Other transportation advocates say the same. At one time, those advocates would have known by now what was happening. That time was September 2011, two months after Lhota’s predecessor, Jay Walder, resigned from the NY MTA’s top spot. A search committee made up of advocates and governmental veterans was, by the end of those two months, wrapping up interviews for Walder’s replacement. The committee recommended Lhota, whom Cuomo named head of the NY MTA in October of 2011. Three months later, the state senate confirmed him in the post…

But this time around, there is little urgency in the search for his replacement. The governor has not courted fanfare in announcing the formation of a search committee, as he did before. Instead, a Cuomo official blamed distractions from Sandy and an Albany budget fight for the fact that “there will be no announcement soon” about a new transit chief. Cuomo spokesman Matt Wing would only add that, “The administration continues to actively search for a new chairman.”

It’s more of the same from Cuomo who hasn’t done anything to prioritize transit during his tenure. The MTA needs a strong leader with some permanence behind the position, and right now, facing myriad challenges, New York City’s transportation lifeline has been cast somewhat adrift. The state is failing the city right now, and it doesn’t sound as though a resolution is in sight.



Categories : MTA Politics

11 Responses to “Two months later, Albany silent on Lhota’s replacement”

  1. Mad Park says:

    Transit marginalised again (or still)?

  2. Epson45 says:

    forget hiring the MTA Chairman… that person will retire in a year and will raise the fare and tolls again. its a pattern!

  3. Alex C says:

    Pretty depressing to see our governor show such complete disdain for public transit. And our city politicians, too.

    • Nathanael says:

      Cuomo was a mistake. We should have elected one of the other candidates. Practically anyone except the Republican would have done better. Personally, I think the prostitute was the best candidate.

  4. David Brown says:

    I was reading the New York Times (Extremely rare for me to do so because I dislike it), to get information about proposals for Transportation and from what I read, I now understand why Lhota was not invited…. He is someone who actually understands transit, and thus could have come up with real ideas instead of talking about biking and City takeovers of transit (Does anyone really think that is happening?), and that is not what the TWU and politicians want, which is the Status Quo on Transit (Except more pay raises for the TWU). I can get more information from Ben about what is important than these “Forums.”

  5. Someone says:

    Albany still hasn’t appointed a new chairman? Shame on them. I don’t think they give a shit about the MTA.

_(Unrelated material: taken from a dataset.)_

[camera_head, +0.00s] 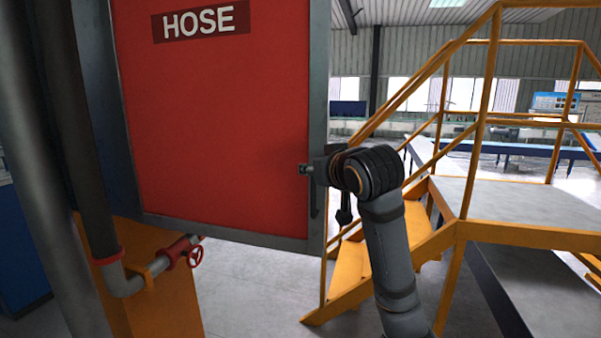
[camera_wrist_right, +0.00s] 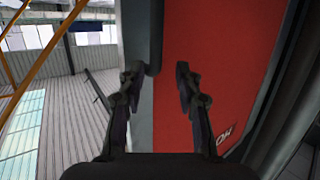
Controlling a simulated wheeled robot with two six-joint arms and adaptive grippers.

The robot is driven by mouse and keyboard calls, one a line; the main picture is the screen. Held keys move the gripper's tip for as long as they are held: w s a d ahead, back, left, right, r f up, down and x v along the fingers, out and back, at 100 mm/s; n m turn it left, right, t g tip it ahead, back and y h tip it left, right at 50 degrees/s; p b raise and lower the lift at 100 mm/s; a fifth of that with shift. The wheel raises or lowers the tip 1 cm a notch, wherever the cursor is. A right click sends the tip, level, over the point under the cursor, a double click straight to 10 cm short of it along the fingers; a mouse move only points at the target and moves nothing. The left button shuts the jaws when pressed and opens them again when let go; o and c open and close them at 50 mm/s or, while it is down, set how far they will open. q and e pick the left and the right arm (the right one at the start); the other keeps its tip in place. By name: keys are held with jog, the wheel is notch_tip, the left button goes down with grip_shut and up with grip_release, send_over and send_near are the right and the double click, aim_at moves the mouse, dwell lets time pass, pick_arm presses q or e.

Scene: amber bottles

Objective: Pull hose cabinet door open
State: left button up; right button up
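The red hose cabinet door (camera_head: 215,120), lettered HOSE, has a grey frame and fills the upper left-middle of the head view. I cannot tell whether it stands ajar. A dark vertical handle (camera_head: 314,200) shows at its right edge, partly hidden by my right gripper (camera_head: 308,170). In the right wrist view, the fingers of my right gripper (camera_wrist_right: 158,77) are apart, one on each side of a dark grey bar (camera_wrist_right: 155,35) along the door's edge. A gap shows beside the right finger. The red panel also shows there (camera_wrist_right: 225,70). My left gripper is not in view.
Dark pipes (camera_head: 75,120) and a red valve wheel (camera_head: 195,257) stand left of and below the door. Yellow stairs and railings (camera_head: 365,265) rise close behind my right arm. Grey floor (camera_head: 255,285) is clear below the door.

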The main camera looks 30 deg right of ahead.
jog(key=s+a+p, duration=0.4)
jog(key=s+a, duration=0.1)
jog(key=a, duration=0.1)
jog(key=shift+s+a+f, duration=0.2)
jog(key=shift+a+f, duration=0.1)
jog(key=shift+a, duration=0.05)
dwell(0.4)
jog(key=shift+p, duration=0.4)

    If the MTA was privatised, they wouldn’t have such a hard time finding a new chairman. But then again, that would cause even larger fare hikes and more service cuts.

    • Nathanael says:

      Does Albany give a shit about ANYTHING? At ALL? Other than lining their own pockets? Is there any evidence that Cuomo or Silver or whatever asshat is running the State Senate this week care about ANYTHING?

  6. Andrew Smith says:

    Question for someone who studied poly sci in college:

    Why do democracies always have electorates vote for wide-sweeping executives (president, governor, mayor) that control a bunch of different things rather than directly electing individuals to run important public agencies (fire, police, transit)?

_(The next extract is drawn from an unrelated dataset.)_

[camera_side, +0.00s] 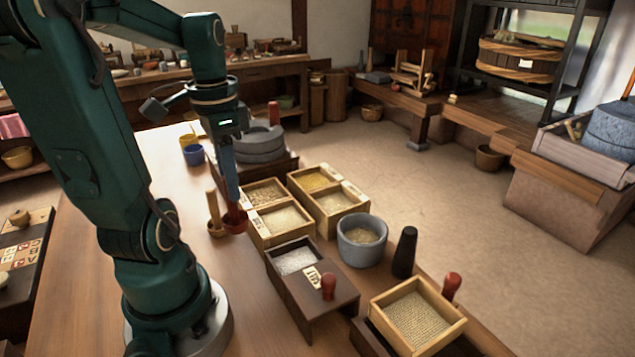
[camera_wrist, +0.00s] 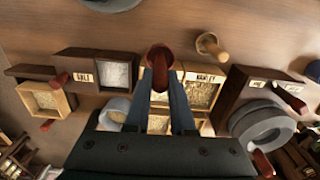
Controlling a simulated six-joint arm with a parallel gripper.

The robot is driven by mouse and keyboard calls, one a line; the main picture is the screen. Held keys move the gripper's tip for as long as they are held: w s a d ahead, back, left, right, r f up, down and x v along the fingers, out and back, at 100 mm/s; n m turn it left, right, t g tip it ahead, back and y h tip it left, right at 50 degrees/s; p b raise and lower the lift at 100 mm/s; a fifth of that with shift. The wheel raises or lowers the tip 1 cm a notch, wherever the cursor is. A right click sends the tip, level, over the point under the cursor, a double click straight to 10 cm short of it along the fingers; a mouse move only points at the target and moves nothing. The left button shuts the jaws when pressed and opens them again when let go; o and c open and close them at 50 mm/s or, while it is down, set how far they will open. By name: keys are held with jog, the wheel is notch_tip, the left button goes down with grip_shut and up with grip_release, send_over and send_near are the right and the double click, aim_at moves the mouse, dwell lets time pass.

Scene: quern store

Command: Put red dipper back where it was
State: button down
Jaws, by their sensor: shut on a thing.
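My gripper (camera_side: 233,203) points down and is shut on the handle of the red dipper (camera_side: 236,222). The dipper hangs upright, cup down, at the near left edge of the grain boxes. I cannot tell whether its cup touches the table. In the wrist view the red dipper (camera_wrist: 160,57) shows between the fingertips (camera_wrist: 160,78). A plain wooden dipper (camera_side: 215,228) stands on the table just left of it; it also shows in the wrist view (camera_wrist: 210,46).
Two divided grain boxes (camera_side: 265,239) (camera_side: 350,188) stand to the right. A dark salt box (camera_side: 333,301), stone bowl (camera_side: 362,236), dark pestle (camera_side: 405,252) and sieve (camera_side: 460,324) stand nearer. The quern (camera_side: 260,147) and blue cup (camera_side: 193,155) stand behind. The table's left side is clear.

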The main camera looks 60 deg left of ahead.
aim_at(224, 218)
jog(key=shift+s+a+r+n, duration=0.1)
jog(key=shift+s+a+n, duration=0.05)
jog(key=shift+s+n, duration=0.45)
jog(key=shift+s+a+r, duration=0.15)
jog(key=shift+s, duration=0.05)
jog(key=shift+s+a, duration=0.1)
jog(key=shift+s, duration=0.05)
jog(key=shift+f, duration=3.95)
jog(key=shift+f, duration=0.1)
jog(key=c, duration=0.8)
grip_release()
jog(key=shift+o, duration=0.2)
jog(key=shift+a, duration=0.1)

    Under the current system, most voters will cast their vote on how the executive performs on the one or two issues they care about most and basically ignore incompetence elsewhere. If each important government function were separated, it would seem that voters could assure excellence in each by just electing new people to head each division until they found someone truly excellent.

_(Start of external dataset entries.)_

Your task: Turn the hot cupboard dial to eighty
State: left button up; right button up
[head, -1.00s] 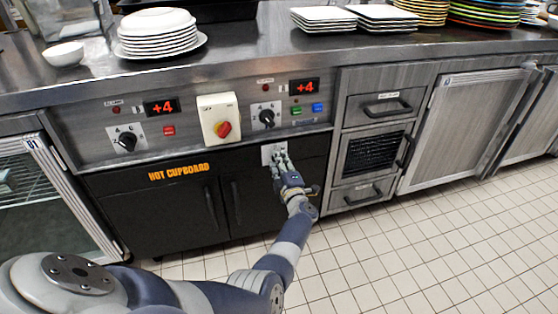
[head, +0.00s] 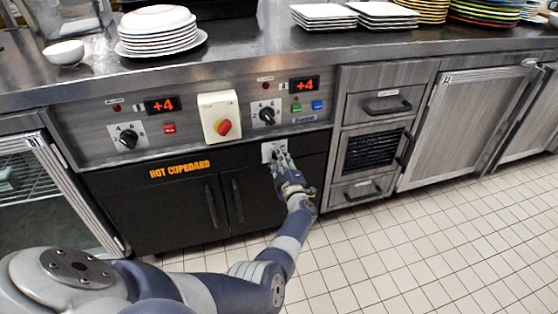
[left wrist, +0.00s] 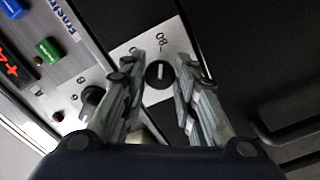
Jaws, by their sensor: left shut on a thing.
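The hot cupboard dial is a round black knob (left wrist: 159,74) with a white line, on a white plate (left wrist: 140,46) that also shows in the head view (head: 268,149). In the left wrist view the line stands nearly upright, towards the figures 80 on the plate. My left gripper (head: 280,160) is at this plate, and in the left wrist view its two fingers (left wrist: 158,92) stand on either side of the knob, shut on it. In the head view the fingers hide the knob. My right gripper is not in view.
The orange HOT CUPBOARD lettering (head: 180,169) is on the black doors left of the dial. Plate stacks (head: 158,35) stand on the steel counter. The tiled floor in front is clear.

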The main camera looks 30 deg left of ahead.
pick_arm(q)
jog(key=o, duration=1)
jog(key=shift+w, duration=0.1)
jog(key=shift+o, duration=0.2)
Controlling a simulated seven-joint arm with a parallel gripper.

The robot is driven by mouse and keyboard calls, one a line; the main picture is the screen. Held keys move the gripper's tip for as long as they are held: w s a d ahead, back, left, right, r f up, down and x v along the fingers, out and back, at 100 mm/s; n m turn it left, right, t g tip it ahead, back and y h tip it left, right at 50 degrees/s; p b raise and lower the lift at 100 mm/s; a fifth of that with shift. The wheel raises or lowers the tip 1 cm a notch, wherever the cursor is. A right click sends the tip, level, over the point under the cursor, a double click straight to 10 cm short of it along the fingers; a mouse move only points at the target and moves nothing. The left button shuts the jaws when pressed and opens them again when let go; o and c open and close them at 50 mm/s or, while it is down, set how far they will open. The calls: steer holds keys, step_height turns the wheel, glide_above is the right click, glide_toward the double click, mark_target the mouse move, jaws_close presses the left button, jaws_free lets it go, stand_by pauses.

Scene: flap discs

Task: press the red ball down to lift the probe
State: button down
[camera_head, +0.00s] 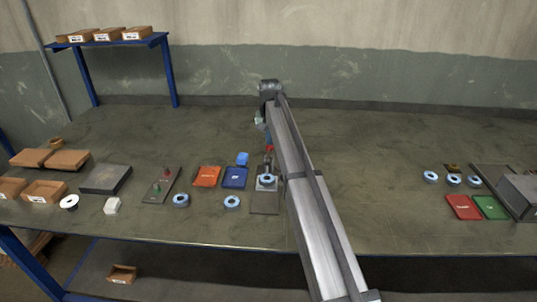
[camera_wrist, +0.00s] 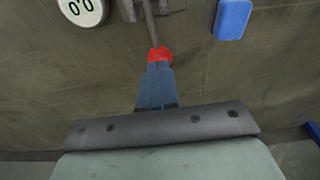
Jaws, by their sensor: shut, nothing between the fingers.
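The red ball (camera_wrist: 160,53) sits at the end of a grey lever (camera_wrist: 151,22) in the wrist view. It also shows small in the head view (camera_head: 270,148), beside my arm. My gripper (camera_wrist: 159,66) is shut and empty. Its blue fingertips overlap the ball's near edge in the wrist view; I cannot tell whether they touch it. A round white dial (camera_wrist: 82,10) reading 0.0 is left of the lever. The gauge stand's grey base plate (camera_head: 264,204) holds a blue-ringed disc (camera_head: 267,181). My arm partly covers the stand, and the probe tip is not clear.
A blue block (camera_head: 243,158), orange tray (camera_head: 206,176) and blue tray (camera_head: 235,178) lie left of the stand. Loose discs (camera_head: 181,200) (camera_head: 232,202) lie nearer the front edge. Red tray (camera_head: 464,207) and green tray (camera_head: 491,207) are far right.

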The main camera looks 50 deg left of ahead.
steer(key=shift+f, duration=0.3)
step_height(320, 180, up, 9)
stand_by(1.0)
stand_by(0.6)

    But I’m guessing it doesn’t work out that way in practice or someone would do things that way.

    • Nathanael says:

      Because if 90% of the population don’t care about (for instance) police, and you have a direct election for police chief, the 10% who care get outnumbered by the 90% who don’t, and the winner is whoever has the most name recognition or gets endorsements from the most celebrities or is the best connected.

      With “general” offices like Mayor, most voters at least make some attempt to analyze whether the candidate is any good. By contrast, what’s the last time you paid any attention to a county clerk or state supreme court election?

    • Nathanael says:

      And for what it’s worth, Cuomo sucks on many many issues (notably FRACKING, which he is still trying to allow, and on the insane property tax cap, which will strangle upstate cities), not just on transit.

      It’s not a case of “he’s good on some things but not on this”. When we elect someone decent, they’re frequently decent on most things. When we elect someone who sucks, they frequently suck on most things. We might as well elect a single leader.